From being a relatively new entrant to becoming a globally recognised accredited certification body, how has Ceycert built trust and credibility among local and international clients?
Our credibility rests on accreditation. Ceycert is accredited by SLAB, a signatory to the International Accreditation Forum (IAF). This makes our certificates internationally valid through the IAF-MLA, with IAF CertSearch listings and QR codes for verification. Clients receive the same global recognition as with leading players. We also serve international clients in the Maldives and Bangladesh, extending our expertise beyond Sri Lanka. We caution against non-direct-accredited providers, whose certificates can lose value overnight. Our focus on transparent validation, IAF alignment and auditable traceability secures long-term trust.
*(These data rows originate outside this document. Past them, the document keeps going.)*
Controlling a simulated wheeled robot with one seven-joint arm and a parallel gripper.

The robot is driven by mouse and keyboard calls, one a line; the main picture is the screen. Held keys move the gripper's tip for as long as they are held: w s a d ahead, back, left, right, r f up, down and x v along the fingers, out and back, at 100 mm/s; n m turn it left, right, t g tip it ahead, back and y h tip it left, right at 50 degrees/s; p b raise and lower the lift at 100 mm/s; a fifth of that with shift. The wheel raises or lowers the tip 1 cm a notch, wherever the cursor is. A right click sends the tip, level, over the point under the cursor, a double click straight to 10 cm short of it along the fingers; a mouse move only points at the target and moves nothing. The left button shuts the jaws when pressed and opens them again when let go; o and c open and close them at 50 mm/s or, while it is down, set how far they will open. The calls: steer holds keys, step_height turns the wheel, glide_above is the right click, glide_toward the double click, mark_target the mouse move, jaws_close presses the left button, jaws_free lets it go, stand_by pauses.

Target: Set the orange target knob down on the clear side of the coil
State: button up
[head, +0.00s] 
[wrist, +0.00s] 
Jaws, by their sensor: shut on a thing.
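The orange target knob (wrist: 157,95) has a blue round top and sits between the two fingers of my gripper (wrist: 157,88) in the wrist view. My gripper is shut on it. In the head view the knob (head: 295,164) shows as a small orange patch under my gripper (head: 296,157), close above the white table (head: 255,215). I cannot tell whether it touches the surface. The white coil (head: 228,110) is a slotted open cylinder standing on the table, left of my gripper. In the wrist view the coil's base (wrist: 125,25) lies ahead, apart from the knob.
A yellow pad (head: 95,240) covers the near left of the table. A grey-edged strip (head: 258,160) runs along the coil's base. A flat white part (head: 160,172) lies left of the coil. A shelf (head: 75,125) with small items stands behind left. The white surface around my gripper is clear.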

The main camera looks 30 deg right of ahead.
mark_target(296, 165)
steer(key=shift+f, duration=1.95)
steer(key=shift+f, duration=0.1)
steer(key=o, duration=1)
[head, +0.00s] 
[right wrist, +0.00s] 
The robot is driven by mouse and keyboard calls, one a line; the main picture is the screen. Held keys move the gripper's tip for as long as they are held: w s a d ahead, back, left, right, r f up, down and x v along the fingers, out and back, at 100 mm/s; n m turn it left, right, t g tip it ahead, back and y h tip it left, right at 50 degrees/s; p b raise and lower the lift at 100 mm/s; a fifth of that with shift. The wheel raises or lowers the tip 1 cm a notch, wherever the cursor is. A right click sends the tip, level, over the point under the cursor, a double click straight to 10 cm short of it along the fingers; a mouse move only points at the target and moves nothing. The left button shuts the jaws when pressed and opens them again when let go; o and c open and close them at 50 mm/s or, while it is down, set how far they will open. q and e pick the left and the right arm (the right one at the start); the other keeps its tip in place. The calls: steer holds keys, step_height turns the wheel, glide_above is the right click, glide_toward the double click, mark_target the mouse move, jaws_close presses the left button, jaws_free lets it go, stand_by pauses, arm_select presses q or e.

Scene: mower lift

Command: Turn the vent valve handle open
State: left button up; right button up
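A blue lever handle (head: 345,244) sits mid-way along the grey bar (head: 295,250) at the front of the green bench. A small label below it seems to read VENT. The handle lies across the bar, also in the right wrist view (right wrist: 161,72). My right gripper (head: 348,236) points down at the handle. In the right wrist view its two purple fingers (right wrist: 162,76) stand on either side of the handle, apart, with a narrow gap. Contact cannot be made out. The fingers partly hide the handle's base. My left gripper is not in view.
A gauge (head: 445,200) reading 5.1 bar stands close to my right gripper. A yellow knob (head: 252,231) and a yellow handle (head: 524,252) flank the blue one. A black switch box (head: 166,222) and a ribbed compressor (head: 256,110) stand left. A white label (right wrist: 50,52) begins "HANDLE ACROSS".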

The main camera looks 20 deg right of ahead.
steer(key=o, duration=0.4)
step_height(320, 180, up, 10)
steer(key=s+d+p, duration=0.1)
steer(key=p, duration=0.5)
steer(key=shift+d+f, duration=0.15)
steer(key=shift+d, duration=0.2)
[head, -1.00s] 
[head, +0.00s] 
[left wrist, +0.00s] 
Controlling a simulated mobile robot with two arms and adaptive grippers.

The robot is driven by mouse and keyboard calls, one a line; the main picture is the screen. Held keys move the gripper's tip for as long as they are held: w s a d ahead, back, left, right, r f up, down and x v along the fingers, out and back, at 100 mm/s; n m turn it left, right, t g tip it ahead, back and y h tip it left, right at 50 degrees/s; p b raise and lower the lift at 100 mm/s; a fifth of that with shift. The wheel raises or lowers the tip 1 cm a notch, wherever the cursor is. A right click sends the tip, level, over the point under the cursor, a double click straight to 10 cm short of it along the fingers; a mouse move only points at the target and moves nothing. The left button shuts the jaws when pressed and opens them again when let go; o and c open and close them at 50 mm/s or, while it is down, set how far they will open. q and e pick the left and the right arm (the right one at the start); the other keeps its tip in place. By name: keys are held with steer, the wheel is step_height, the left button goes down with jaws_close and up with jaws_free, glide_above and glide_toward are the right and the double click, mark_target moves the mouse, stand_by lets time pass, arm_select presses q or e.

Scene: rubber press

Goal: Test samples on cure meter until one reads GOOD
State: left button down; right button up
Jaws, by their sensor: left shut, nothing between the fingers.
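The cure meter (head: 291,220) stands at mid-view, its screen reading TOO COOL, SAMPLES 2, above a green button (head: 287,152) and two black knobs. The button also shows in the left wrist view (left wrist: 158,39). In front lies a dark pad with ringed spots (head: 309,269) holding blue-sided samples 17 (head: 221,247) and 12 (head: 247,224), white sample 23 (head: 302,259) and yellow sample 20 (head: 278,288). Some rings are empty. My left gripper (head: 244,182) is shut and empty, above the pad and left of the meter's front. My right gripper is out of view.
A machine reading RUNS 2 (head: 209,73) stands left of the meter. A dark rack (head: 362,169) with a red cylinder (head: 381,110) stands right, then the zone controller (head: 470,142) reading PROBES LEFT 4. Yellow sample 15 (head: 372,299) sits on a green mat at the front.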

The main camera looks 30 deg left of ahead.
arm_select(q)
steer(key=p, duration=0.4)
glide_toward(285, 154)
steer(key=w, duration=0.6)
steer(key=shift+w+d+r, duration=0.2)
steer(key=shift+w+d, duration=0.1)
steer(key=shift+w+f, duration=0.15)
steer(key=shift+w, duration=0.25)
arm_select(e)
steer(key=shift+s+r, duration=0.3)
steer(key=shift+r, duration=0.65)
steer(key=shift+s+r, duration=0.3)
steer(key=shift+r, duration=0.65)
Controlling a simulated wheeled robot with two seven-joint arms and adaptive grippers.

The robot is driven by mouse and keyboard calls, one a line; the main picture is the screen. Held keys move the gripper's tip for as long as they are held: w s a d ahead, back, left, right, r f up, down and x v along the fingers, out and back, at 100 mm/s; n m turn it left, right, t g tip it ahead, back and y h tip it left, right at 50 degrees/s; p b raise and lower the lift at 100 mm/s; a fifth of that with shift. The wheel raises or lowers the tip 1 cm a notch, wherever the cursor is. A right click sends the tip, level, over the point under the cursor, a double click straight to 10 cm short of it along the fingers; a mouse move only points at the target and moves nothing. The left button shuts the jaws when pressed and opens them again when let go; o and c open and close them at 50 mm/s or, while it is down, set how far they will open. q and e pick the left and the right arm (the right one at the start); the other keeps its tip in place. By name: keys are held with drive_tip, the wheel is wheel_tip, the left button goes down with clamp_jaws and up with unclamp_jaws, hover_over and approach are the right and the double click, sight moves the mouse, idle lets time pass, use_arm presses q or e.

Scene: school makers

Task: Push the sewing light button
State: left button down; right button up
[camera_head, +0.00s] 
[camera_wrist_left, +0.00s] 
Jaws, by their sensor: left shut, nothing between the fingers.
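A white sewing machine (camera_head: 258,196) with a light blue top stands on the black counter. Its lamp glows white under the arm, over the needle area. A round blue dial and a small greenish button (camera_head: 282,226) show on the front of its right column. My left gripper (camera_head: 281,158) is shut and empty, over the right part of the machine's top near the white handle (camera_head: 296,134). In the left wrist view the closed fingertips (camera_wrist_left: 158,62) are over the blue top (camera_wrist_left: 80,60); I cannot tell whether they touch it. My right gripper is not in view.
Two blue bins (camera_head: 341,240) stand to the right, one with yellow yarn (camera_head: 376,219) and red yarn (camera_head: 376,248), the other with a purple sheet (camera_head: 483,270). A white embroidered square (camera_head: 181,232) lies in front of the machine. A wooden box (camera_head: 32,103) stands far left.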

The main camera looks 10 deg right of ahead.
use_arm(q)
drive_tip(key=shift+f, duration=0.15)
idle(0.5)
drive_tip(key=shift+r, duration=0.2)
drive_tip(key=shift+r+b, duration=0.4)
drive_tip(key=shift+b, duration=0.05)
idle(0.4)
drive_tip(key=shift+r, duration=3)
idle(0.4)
We also challenge the idea that certification is only for large enterprises. Standards, document control, traceability and risk reduction bring immediate gains in quality and credibility for firms of any size. That is why we extend schemes to SMEs in food and services, run webinars and keep audits practical. Nationally, Sri Lanka’s quality infrastructure needs greater attention. By building technical capacity and offering accessible schemes, we aim to make certification a tool for growth rather than a compliance burden.
Over time, Ceycert has expanded its portfolio to cover ISO certifications across multiple disciplines. How has this service expansion shaped the brand’s value proposition in the market?
Expansion has shifted demand dynamics. In the early days we had to pursue clients; today growth is largely organic. At ProFood ProPack 2025, for instance, booth traffic produced 10–15 immediate conversions and 20 prepaid certifications in just three days. Our portfolio spans system and product schemes in food, quality, environment, energy, safety, sustainability and information security, allowing clients to consolidate audits with one provider. We serve large, medium and small businesses alike, regardless of size or complexity. Clients choose Ceycert for impartiality, transparency, reliability and global recognition, underpinned by SLAB accreditation and IAF alignment. Our team combines experienced international auditors with young local professionals whose diverse approaches sustain operations. The result is a value proposition based on access, speed and technical rigour rather than marketing.
As you look ahead, what new opportunities or sectors do you see Ceycert focusing on to support businesses in Sri Lanka and beyond?
Food systems will remain a central focus, with schemes such as GMP, HACCP and ISO 22000 continuing to grow in response to rising export demand, while FSSC 22000 is being introduced to serve international markets.
On the technology side, Ceycert is strengthening its expertise in information security and IT service management through standards like ISO 27001 and ISO 20000, while also developing capabilities in business continuity, privacy management and, AI management systems.
Sustainability is another key area, where we are expanding into carbon footprint and water footprint verification, life-cycle assessments, along with greenhouse gas quantification and carbon crediting. Our objective is to provide credible, transparent, and science-based verification that supports organisations in demonstrating their environmental responsibility and advancing towards sustainable development goals.
Ceycert has also taken first-mover steps into new areas such as GMP for cosmetics (ISO 22716) under SLAB accreditation. Alongside these services, we continue to invest in market education, through initiatives such as accredited lead auditor training programmes, other tailored training, and webinars, including Sri Lanka’s first combined lead auditor training programme and webinar sessions on ISO 42001, to support awareness and adoption.
With Ceycert already aligning with global standards through SLAB accreditation, are there plans to expand its footprint internationally?
Ceycert has entered Bangladesh and the Maldives, with plans for Cambodia, Myanmar, Vietnam, and further afield to Central Asia, Tanzania and Kenya. The expansion thesis rests on accredited portability (IAF-MLA recognition) plus local delivery: bringing credible certificates closer to exporters and SMEs, reducing friction and cost, and advocating for fair market access under recognized schemes.